At first Lenin tried to wriggle out of the issue with a formal explanation. He could not see, he said, why the matter was being discussed at the Council of People’s Commissars. It was his private correspondence with one of his party comrades. Surely he could express his views on any subject without consulting the wishes of the coalition Soviet Government. Antonov had written to him personally and he had replied to Antonov personally . . .
“No, that is not so,” I broke in. “Private letters are not published in Izvestya. You would not print your laundry bills in the Government organ, would you? There could have been only one reason for the publication of the telegram: to incite both Antonov and the masses to further outrages.
“Above all it is intolerable that any of us should develop royal habits and deliver our personal opinions in the form of commands. True, the telegram was not signed ‘President of the Council of People’s Commissars'; but your name carries that well- known implication.”
The atmosphere was becoming strained. The Bolsheviks realized that we were in earnest, and they saw that, while Karelin and I led the attack, the other Left Social-Revolutionaries were with us. At this point, Lenin apparently decided to break our unity and drive a wedge between the younger Commissars, whom he judged to be under “democratic,” i.e. bourgeois, pressures and the older Left Social-Revolutionary Commissars among us, who were more tenaciously devoted to the class “principles.” So he dropped the formal argument and tackled the issue.
“How can you condemn the methods used by Antonov against the big capitalists who are backing the Cossacks? How would this debate look to the workers, were they allowed to witness it? We dare not criticize Antonov; indeed, we must send him encouragement and moral support at a time when he is surrounded by counter-revolutionaries and weaklings.”
At that Proshyan plunged into the fight. I looked at him first in amazement and then with increasing admiration. The rather indifferent attitude he had assumed that morning in our Central Committee had vanished, and he was now greatly disturbed and spoke passionately. Lenin had injected a defense of terror against the capitalists into the debate, hoping thereby to win over Proshyan, the radical revolutionist and bitter foe of the bourgeoisie.

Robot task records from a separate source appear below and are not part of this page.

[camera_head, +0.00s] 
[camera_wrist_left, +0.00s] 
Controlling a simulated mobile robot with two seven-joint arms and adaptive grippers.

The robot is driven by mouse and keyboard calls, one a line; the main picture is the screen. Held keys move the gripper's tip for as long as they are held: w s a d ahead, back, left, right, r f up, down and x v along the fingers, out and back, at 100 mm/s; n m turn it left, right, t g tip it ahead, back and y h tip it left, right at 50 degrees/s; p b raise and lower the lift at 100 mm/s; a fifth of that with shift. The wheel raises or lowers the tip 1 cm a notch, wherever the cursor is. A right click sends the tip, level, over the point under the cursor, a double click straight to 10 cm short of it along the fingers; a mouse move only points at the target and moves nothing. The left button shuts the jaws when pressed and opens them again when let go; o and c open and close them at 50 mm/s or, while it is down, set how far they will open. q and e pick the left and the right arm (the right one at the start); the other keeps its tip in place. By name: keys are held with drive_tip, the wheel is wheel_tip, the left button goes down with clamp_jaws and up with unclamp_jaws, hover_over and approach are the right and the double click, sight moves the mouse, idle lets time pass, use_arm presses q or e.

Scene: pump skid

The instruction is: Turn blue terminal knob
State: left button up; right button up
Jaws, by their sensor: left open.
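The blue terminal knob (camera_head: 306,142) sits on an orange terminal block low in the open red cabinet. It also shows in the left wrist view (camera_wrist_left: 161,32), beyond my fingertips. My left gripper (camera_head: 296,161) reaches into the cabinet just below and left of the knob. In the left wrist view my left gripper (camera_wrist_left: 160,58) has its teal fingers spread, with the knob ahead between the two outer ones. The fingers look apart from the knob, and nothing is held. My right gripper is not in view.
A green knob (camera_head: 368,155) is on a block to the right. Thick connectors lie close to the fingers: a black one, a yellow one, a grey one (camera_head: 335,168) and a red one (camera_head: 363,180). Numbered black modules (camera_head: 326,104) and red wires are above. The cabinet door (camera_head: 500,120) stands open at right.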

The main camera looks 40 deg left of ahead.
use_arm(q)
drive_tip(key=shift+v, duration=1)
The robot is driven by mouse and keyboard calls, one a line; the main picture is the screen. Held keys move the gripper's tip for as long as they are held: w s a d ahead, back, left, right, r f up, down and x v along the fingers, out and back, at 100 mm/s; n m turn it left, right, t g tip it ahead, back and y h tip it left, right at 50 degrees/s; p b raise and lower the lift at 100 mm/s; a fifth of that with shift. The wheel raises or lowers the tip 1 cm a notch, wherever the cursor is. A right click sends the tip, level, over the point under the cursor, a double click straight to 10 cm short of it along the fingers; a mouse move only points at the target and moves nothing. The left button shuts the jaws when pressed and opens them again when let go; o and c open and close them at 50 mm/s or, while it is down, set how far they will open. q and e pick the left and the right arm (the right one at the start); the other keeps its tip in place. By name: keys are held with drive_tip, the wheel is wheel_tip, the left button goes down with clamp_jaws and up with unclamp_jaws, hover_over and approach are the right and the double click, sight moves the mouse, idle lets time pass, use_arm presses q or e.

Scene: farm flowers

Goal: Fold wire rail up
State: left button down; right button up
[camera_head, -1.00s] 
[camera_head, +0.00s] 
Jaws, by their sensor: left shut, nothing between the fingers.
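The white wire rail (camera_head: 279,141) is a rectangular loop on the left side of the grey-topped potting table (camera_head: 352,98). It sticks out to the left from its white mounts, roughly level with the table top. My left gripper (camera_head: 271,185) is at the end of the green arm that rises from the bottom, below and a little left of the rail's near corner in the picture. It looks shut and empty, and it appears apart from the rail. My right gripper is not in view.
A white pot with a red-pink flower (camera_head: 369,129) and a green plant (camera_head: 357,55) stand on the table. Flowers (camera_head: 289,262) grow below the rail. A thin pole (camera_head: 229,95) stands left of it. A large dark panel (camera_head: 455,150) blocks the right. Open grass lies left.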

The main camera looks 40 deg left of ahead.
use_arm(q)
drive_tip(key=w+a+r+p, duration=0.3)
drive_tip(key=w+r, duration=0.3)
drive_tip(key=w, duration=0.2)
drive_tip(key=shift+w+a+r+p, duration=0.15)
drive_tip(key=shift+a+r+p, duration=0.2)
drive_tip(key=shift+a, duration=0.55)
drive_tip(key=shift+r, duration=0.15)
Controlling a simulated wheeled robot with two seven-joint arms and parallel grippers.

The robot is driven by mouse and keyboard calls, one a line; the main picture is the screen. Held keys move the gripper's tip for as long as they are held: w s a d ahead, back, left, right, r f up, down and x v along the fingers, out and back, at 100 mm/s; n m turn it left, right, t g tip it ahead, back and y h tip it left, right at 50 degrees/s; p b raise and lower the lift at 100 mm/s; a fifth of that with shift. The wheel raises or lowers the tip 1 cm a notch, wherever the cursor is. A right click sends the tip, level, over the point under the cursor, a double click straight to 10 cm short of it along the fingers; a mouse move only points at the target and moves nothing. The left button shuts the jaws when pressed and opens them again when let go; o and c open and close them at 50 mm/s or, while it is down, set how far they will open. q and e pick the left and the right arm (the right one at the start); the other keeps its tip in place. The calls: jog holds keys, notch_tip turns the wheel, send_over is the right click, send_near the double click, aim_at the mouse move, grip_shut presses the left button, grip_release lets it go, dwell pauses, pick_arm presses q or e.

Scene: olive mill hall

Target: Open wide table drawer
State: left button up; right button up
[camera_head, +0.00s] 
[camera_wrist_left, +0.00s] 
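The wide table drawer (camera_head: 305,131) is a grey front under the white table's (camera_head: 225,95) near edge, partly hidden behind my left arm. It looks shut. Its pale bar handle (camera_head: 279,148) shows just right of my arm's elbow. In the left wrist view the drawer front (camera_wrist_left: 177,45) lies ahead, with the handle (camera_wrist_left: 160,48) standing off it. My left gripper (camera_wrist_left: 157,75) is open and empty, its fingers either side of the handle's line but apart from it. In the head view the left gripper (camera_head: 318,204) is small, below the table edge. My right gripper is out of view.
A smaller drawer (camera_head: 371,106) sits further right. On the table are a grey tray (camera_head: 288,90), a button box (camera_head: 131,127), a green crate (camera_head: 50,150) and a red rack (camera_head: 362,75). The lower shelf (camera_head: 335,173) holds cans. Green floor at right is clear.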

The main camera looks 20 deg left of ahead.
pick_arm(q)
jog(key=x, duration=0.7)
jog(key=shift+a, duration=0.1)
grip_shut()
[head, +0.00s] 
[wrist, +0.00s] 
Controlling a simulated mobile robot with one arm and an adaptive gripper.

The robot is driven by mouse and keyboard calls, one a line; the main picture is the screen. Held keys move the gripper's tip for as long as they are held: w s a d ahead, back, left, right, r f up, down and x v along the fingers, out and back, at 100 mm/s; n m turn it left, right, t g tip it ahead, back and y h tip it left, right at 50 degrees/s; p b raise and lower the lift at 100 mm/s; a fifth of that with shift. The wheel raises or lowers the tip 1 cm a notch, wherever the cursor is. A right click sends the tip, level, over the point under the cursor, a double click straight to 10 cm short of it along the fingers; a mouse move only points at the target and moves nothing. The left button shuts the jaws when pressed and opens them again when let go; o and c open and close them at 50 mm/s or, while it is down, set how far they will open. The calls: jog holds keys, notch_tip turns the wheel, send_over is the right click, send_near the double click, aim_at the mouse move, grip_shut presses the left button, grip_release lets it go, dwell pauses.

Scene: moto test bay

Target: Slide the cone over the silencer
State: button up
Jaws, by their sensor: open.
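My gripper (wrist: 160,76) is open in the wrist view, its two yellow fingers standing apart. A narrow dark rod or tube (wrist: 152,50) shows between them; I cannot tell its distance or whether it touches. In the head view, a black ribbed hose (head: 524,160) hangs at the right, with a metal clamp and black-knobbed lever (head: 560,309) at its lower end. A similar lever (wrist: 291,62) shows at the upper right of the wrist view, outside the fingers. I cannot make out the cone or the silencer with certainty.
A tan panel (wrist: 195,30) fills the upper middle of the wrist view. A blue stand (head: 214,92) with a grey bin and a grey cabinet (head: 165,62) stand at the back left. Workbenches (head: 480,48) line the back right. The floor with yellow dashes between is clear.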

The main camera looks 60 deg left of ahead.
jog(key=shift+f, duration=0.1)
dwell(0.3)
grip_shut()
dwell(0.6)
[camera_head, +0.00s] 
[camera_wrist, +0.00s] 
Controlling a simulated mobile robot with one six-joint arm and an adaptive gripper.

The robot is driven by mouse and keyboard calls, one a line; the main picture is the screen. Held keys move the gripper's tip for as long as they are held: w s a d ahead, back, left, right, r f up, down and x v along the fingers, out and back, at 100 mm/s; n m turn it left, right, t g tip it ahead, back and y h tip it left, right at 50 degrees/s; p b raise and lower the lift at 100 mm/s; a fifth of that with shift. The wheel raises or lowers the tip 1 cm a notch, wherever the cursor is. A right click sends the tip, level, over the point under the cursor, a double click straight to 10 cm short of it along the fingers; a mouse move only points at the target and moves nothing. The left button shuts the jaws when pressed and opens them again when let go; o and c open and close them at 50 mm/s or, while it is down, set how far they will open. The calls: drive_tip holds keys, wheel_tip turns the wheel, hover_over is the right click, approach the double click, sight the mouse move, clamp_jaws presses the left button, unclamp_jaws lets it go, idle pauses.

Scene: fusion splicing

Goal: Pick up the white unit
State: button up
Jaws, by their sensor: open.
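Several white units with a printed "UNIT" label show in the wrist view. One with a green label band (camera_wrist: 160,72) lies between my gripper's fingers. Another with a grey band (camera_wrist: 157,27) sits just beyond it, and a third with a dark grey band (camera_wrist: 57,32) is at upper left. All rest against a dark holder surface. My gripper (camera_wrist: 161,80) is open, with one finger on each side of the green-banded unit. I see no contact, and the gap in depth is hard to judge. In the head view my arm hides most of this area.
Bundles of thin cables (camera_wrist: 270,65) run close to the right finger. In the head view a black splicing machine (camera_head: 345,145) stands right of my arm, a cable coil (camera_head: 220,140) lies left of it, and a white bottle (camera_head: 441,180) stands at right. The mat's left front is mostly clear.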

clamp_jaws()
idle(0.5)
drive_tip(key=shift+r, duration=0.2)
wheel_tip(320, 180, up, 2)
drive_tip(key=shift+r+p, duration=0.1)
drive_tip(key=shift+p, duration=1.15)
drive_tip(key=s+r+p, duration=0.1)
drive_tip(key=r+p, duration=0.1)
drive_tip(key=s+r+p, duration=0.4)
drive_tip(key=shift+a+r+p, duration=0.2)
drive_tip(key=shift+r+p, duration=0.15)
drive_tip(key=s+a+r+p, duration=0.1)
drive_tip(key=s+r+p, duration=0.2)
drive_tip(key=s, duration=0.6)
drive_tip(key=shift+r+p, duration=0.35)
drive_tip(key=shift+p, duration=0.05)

Earlier in the day Proshyan had expressed doubts over “what the workers might think.” Now he realized the perils of Lenin’s private telegram. He, who had every right to harbor thoughts of revenge, came to the defense of the coal magnates. He called Antonov’s punishment Katorga; and hard labor, he argued, must not be imposed on anyone.
“Let us fight a civil war,” he said, “but let it be a mass movement unsullied by atrocities committed by generals and demagogues in the name of the working people.”
Even the Bolsheviks listened attentively because this was one man they could not suspect of “softness” toward the bourgeoisie. When Proshyan talked about Katorga he knew whereof he was speaking.
By now Lenin was really furious. He had not expected Proshyan to “betray” him on this issue. Moreover he had, for the first time, been taken to task personally. In the past we had criticized others, Dzershinsky, for example, as head of the Cheka, but Lenin himself only by implication. The tone was different now. The debate continued and other Bolsheviks spoke.
The time came for practical suggestions. We demanded that the Ukrainian situation be investigated thoroughly and recommended the eventual recall of Antonov. And we asked that, in the meantime, Lenin’s telegram be in some way “rescinded.”
As usual, Lenin had been scribbling and making notes throughout the debate. At last he, too, introduced a resolution, to the effect that the Council of People’s Commissars was in accord with the tactics of Antonov and requested him to “continue on the same course.” Lenin read his resolution and smiled mockingly in our direction. Having noted our united stand, he had determined not to yield an inch and had formulated his own uncompromising opinion in the sharpest possible form. It was obviously meant as an insult to us. Proshyan changed color, but said nothing. Lenin put his resolution to a vote and it was carried by the voices of the Bolsheviks.
Proshyan rose slowly and said in an irritated and hoarse voice, “I request that my reasons for opposing the resolution be inserted in the minutes, and the minutes be published in the press.” He sat down. Naturally, Karelin, Kalegaiev, Brilliantov, Trutovsky and I (the Left Social-Revolutionary Commissars) supported him.
Lenin frowned and sat silent for a moment. This was open rebellion! He did not wish to make our conflicts public property. The proceedings of the Council of People’s Commissars had never, so far, been published. He promptly found a solution:
“Well, let’s reconsider this matter and have another vote on it-but not today, some other session ... In the meantime we shall merely file both resolutions, yours and ours, with the other documents.”
The session adjourned a little later. The two questions had been left unsettled: the terror and constitutional privileges of Lenin. And although the public was not aware of it at the time, we had applied a strong, though temporary, brake to the course of the Bolsheviks, who realized that they were being watched.
Not until several years later did I learn that within a few days of that session, on January 21, 1918, Lenin felt obliged to write Antonov a very different kind of letter. He wrote, in part:
“For God’s sake, do everything you can to end the squabbles with the Kharkov Soviet. This is absolutely essential from the viewpoint of political wisdom. For heaven’s sake, make peace with them and recognize their supremacy!”
But there was one other fact that emerged at that session-the ethical purity of Proshyan’s personality. He had endured inhuman torture in the Katorga of the old regime. And he had come away with only one desire-to do away with it for ever and for all men.